I’ve always wanted to be a good writer but no matter how hard I practiced or read many writing books/articles, my writing never improved. It wasn’t that I didn’t understand the material, I just needed guidance and was afraid to ask.
You may say it’s just as simple as asking for help, but I didn’t know how coming from a person where everyone always asked for my assistance. I was the person that gave help, I didn’t need help, so I thought. My entire freshman year in high school, I struggled in silence.
It wasn’t until my sophomore year in high school at Coppin Academy High School in Baltimore that I found hope in Keisha Smith, who taught AP English.
For three long years, Ms. Smith never allowed me to settle for anything less excellence. I can remember so vividly, sitting in her class and hating her because she would always mark up my essays in red ink with comments, remarks and suggestions. She always gave me the opportunity to rewrite my essays and resubmit it for a final grade. Sometimes, I rewrote things three times until I got it correct.

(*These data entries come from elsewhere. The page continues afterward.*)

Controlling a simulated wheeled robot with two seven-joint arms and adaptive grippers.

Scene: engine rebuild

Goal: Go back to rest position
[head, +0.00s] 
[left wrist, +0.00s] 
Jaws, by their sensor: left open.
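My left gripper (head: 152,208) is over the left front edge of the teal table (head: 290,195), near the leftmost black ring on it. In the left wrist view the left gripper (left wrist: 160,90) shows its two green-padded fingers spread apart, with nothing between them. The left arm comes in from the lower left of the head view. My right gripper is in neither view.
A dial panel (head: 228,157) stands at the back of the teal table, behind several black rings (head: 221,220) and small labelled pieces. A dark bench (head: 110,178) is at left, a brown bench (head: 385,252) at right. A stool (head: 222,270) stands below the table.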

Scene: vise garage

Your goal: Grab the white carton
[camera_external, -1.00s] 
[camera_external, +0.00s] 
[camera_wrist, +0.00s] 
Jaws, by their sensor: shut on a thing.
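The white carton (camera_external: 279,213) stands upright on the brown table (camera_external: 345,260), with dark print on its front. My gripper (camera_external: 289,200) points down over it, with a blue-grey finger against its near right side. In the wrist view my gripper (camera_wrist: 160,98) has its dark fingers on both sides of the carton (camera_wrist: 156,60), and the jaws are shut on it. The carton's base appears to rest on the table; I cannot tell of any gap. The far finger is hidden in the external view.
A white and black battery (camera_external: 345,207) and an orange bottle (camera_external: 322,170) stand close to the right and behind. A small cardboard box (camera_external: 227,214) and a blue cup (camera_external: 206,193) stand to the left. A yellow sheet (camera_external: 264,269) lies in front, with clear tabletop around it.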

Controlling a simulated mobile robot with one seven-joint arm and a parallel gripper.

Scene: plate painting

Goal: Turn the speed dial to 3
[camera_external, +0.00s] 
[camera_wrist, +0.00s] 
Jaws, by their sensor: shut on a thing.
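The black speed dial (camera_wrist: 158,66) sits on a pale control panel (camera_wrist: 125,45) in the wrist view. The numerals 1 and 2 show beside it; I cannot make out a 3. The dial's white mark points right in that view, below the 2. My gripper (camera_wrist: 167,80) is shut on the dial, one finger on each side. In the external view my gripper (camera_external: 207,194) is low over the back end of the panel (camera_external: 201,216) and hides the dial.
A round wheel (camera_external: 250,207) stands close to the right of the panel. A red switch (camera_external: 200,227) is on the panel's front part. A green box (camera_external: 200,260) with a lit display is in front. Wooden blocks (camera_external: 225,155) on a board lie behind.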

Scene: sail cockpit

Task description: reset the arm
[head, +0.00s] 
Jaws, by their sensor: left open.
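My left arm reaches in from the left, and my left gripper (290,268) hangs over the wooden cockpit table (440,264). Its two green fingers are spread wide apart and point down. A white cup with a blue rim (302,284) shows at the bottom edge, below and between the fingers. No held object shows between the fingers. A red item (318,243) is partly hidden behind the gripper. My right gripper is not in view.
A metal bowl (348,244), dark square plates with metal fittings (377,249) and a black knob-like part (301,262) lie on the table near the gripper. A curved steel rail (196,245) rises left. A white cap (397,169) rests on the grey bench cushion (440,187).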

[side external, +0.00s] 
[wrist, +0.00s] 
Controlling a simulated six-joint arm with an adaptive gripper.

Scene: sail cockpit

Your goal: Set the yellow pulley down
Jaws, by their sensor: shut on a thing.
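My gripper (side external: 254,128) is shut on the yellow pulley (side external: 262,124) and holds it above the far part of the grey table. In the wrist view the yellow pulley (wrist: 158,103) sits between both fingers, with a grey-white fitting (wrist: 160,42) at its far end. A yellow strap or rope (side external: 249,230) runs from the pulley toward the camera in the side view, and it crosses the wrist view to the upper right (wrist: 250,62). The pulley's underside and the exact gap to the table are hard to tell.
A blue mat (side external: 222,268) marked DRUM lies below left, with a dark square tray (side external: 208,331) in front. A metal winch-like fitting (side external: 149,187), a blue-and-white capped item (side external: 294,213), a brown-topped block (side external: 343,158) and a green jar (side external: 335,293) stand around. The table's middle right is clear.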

That’s how passionate Ms. Smith was about her job, never allowing me to settle. She helped me with my writing skills and even held extra classes for students struggling with their writing.
Ms. Smith, gave this inner city kid, born and raised in Cherry Hill, Baltimore, a way out of the ghetto. I wrote my way to the top, graduating from Coppin Academy in 2011, in the top 10% of my class with a 3.5GPA.
I enrolled at Baltimore City Community College and received the prestigious Granville T. Woods Scholarship, founded by the late Christolyne Buie.
This Baltimore kid was able to study abroad in Ghana, West Africa. I watched in awe how 73 students were able to sit in a classroom with one teacher and be actively engaged. While I thought growing up in Cherry Hill was rough, I had a new profound sense for life and words.
This scholarship afforded me to graduate from Community College and go on to Morgan State University on a Scholarship. After obtaining my degree in Broadcast & Integrated Media Production I have interned at some of the best news organizations, from WBAL TV-11 (NBC Affiliate), WBJC 91.5 FM Radio Station and now The Afro-American Newspapers.
To every Black- Boy who wants a way out of the ‘hood I say to you, “Don’t let these streets or the prison system consume you, you are Black Kings who must fight constantly to maintain your God given purpose and status.”
I am R.I.C.H. (Raised in Cherry Hill!).
Carlton James Jr. is an intern in the Baltimore office of the AFRO. He is a graduate of Morgan State University.